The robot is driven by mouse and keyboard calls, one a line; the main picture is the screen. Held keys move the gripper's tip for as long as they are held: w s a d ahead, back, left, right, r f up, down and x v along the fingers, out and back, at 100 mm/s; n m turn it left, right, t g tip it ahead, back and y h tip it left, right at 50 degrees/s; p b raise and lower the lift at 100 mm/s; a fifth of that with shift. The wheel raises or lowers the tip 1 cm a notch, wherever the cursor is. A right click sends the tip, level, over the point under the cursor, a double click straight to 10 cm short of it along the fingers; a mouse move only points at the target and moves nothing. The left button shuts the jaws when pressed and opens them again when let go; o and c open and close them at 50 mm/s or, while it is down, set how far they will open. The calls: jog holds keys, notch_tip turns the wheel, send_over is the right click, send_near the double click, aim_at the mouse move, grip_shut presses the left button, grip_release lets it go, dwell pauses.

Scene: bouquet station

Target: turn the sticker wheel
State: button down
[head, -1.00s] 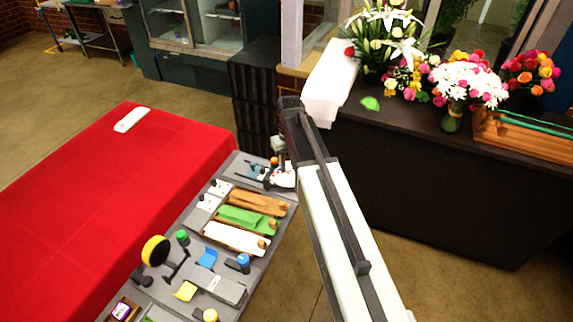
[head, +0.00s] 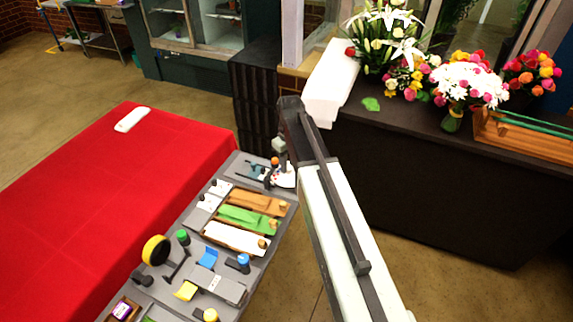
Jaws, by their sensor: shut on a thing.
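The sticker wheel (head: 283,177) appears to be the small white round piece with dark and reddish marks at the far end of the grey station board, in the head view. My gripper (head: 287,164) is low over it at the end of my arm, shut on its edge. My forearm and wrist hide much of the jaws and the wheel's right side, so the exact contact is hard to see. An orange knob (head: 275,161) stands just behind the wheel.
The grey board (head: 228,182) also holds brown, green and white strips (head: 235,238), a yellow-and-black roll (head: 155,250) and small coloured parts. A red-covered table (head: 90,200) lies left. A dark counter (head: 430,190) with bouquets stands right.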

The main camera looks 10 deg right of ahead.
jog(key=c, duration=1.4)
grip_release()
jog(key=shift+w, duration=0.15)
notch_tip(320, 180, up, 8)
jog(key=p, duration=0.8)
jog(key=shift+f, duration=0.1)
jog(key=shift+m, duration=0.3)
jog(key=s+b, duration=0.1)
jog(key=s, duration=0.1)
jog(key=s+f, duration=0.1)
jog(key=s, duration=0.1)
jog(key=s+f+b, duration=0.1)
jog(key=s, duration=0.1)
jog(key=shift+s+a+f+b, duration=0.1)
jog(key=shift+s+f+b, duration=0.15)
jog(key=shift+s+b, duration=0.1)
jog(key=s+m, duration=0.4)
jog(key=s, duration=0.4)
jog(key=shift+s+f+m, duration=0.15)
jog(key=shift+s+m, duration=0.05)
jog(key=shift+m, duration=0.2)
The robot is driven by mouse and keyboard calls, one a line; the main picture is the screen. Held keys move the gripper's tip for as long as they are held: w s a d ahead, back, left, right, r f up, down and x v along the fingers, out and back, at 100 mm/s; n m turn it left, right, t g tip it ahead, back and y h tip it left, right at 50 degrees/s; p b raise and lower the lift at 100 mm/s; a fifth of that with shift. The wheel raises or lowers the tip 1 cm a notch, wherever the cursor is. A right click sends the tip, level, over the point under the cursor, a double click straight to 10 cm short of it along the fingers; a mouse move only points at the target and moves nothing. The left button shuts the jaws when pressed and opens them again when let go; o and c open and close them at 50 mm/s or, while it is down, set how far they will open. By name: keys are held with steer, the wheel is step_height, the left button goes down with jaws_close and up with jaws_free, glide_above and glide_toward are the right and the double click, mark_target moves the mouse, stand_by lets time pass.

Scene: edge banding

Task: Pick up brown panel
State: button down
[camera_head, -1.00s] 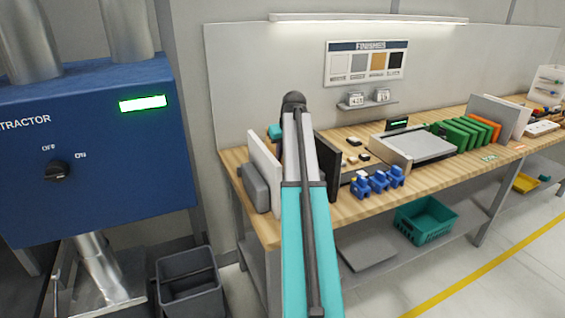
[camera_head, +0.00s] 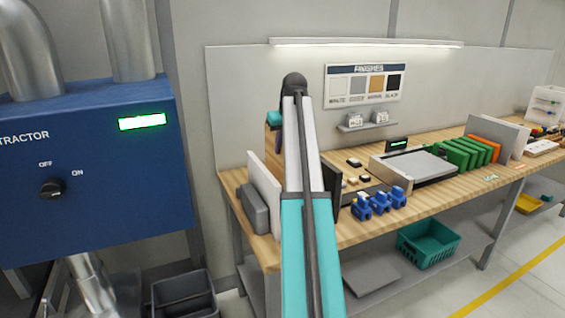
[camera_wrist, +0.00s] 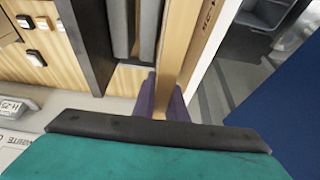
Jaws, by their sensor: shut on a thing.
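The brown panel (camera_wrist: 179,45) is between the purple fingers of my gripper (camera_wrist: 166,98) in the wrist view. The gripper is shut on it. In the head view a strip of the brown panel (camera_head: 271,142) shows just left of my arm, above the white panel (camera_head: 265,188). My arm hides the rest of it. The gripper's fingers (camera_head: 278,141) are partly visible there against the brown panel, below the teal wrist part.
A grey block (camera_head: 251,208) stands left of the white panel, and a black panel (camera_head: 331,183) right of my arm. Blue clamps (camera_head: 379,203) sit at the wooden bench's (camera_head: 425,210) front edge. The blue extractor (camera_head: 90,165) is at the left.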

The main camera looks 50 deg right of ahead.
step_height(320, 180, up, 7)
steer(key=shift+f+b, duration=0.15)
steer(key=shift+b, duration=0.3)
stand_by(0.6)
+ + +
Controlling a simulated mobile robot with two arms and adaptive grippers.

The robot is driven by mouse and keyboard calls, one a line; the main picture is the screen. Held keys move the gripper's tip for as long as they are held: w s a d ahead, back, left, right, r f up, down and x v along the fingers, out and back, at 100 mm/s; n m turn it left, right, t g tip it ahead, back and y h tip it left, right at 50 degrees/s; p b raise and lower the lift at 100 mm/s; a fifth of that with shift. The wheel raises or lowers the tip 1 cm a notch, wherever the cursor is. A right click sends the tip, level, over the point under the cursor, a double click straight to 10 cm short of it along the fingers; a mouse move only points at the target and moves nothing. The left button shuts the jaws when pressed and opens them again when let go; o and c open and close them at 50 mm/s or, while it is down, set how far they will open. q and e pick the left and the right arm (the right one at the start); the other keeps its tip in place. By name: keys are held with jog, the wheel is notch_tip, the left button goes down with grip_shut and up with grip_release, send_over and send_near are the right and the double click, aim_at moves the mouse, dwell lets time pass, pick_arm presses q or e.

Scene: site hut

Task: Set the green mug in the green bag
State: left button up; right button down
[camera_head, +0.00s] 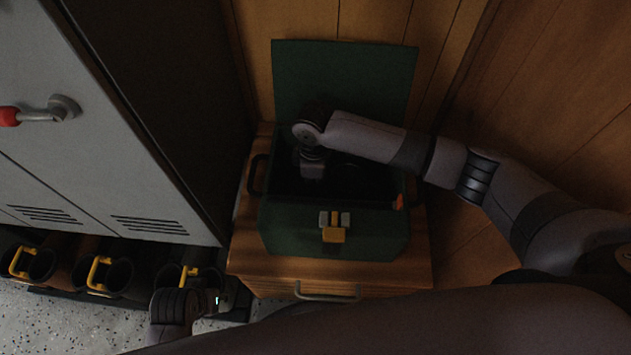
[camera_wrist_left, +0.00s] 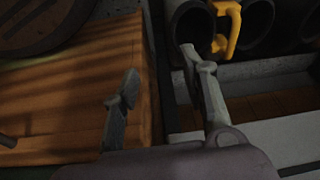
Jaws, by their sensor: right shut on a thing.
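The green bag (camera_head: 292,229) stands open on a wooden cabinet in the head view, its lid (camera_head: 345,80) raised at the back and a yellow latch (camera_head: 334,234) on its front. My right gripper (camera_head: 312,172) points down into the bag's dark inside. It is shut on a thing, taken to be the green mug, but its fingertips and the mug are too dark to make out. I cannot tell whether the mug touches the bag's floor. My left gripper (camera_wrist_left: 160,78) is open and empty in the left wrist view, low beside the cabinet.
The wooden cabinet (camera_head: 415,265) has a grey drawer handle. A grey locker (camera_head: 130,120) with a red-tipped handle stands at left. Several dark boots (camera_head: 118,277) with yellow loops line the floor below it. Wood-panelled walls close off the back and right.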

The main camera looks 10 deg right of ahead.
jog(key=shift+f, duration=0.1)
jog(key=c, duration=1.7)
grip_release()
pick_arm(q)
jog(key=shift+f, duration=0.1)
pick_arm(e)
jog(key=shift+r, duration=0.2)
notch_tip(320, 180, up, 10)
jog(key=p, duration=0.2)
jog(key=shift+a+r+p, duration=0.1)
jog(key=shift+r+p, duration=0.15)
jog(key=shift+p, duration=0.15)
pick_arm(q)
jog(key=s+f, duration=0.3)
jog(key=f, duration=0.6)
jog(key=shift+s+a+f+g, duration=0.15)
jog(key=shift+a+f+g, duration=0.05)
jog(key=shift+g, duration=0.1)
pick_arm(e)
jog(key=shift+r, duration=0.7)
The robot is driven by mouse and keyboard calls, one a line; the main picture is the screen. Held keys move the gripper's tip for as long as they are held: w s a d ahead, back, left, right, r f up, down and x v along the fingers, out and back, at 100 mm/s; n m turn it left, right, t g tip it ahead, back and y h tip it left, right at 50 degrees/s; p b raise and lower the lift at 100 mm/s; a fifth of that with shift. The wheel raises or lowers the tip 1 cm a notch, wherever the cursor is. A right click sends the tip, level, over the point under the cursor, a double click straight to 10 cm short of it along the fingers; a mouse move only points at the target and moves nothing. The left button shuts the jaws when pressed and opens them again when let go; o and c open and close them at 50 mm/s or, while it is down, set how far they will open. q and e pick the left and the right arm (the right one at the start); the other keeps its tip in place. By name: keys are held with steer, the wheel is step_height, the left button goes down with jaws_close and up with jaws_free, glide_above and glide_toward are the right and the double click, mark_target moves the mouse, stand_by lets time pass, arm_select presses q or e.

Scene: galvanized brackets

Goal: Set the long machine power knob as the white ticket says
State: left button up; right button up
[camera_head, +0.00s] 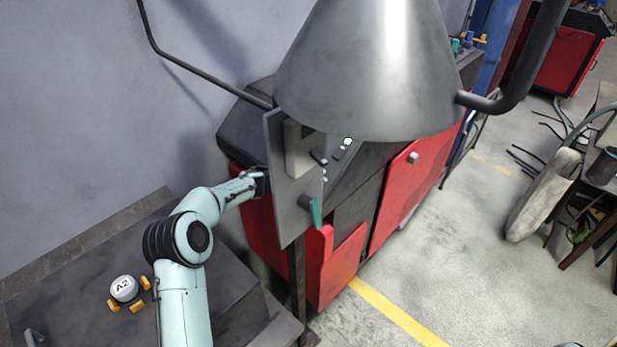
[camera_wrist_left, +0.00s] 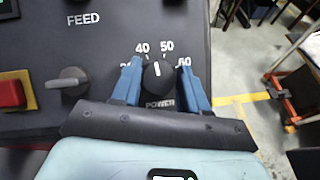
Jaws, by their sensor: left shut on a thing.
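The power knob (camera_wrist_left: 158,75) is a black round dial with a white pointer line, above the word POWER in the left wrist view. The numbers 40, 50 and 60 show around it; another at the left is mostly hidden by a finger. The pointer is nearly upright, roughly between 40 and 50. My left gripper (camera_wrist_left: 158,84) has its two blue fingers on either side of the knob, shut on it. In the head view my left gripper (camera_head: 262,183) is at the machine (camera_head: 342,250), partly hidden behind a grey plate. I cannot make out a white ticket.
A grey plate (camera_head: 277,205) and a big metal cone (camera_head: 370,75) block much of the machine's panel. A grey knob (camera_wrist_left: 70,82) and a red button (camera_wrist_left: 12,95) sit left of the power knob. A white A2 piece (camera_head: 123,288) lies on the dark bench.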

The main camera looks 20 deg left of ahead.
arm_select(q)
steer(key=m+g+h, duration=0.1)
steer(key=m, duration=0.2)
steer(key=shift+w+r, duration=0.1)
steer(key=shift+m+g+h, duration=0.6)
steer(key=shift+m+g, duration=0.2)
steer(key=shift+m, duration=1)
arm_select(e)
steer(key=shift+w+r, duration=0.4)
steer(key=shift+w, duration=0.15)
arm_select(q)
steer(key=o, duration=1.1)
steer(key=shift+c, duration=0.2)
+ + +
Exercise:
Pick out the lines containing the string "State".

Output for this exercise:
State: button down
State: button down
State: left button up; right button down
State: left button up; right button up

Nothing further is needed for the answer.